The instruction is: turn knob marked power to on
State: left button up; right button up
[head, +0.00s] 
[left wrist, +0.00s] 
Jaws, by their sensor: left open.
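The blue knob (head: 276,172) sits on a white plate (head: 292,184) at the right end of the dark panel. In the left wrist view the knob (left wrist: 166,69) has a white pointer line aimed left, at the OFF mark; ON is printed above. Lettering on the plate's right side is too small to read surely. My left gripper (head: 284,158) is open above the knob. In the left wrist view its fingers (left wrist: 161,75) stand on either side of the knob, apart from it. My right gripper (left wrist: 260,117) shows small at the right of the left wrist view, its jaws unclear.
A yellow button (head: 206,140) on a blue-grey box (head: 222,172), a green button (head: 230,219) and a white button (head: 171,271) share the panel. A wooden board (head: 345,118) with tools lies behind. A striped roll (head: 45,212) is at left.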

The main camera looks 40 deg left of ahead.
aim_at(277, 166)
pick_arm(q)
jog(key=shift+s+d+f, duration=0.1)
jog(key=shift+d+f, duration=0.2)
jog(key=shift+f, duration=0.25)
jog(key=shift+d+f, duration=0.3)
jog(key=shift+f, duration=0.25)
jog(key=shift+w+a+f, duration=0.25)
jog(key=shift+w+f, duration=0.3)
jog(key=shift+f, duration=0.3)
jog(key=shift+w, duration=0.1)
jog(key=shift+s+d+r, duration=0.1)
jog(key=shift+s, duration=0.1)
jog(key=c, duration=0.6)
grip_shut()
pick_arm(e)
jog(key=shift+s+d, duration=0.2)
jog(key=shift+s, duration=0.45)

**STATED GOAL:** Give back exactly the material above from its opening line to the line bearing "[left wrist, +0.00s]".

**CORRECT OUTPUT:**
The instruction is: turn knob marked power to on
State: left button up; right button up
[head, +0.00s] 
[left wrist, +0.00s] 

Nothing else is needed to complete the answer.